(SET EXERCISE): Repeat the lines of the listing below exactly, starting at the line that contains "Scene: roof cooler" and running through the last line, both included, and only those.

[Items from a dataset]
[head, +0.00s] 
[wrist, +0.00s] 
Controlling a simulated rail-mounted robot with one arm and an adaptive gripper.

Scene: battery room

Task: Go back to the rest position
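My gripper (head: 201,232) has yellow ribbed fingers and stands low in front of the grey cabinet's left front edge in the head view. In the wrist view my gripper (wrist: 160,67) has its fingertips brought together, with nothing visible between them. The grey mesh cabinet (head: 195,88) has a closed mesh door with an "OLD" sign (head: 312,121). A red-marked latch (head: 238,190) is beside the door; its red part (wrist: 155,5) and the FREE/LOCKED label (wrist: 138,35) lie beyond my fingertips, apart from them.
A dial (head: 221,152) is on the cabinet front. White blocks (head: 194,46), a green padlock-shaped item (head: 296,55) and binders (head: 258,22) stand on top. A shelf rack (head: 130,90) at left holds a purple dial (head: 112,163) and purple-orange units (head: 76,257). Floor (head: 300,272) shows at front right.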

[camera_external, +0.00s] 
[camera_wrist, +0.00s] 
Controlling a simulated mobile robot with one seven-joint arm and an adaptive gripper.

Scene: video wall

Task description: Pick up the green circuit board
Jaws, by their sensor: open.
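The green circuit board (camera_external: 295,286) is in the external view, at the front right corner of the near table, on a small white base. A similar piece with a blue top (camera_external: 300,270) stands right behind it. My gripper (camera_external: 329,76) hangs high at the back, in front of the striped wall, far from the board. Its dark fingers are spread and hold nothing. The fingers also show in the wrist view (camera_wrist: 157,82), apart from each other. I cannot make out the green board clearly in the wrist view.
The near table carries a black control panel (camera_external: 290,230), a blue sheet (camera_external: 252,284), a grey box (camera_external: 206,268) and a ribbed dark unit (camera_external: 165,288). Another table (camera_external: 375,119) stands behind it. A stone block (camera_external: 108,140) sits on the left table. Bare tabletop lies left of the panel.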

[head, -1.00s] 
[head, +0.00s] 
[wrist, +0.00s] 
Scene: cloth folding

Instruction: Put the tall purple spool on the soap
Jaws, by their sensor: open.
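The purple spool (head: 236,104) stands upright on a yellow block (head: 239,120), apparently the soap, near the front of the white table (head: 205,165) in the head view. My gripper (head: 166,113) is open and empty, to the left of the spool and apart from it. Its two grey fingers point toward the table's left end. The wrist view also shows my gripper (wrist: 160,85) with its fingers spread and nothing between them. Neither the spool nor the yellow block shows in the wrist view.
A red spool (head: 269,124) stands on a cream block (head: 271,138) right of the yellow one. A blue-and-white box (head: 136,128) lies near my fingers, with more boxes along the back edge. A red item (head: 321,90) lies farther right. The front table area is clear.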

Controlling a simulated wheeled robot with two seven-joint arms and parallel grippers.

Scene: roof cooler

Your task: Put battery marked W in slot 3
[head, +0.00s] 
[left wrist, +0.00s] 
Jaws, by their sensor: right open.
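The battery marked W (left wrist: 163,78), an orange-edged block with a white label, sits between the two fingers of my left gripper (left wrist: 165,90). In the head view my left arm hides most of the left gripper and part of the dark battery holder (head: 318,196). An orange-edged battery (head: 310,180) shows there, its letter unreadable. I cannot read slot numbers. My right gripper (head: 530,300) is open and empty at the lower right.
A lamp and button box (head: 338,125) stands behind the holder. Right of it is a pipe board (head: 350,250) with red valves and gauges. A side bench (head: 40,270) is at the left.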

(PROBLEM SOLUTION):
Scene: roof cooler

Your task: Put battery marked W in slot 3
[head, +0.00s] 
[left wrist, +0.00s] 
Jaws, by their sensor: right open.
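The battery marked W (left wrist: 163,78), an orange-edged block with a white label, sits between the two fingers of my left gripper (left wrist: 165,90). In the head view my left arm hides most of the left gripper and part of the dark battery holder (head: 318,196). An orange-edged battery (head: 310,180) shows there, its letter unreadable. I cannot read slot numbers. My right gripper (head: 530,300) is open and empty at the lower right.
A lamp and button box (head: 338,125) stands behind the holder. Right of it is a pipe board (head: 350,250) with red valves and gauges. A side bench (head: 40,270) is at the left.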

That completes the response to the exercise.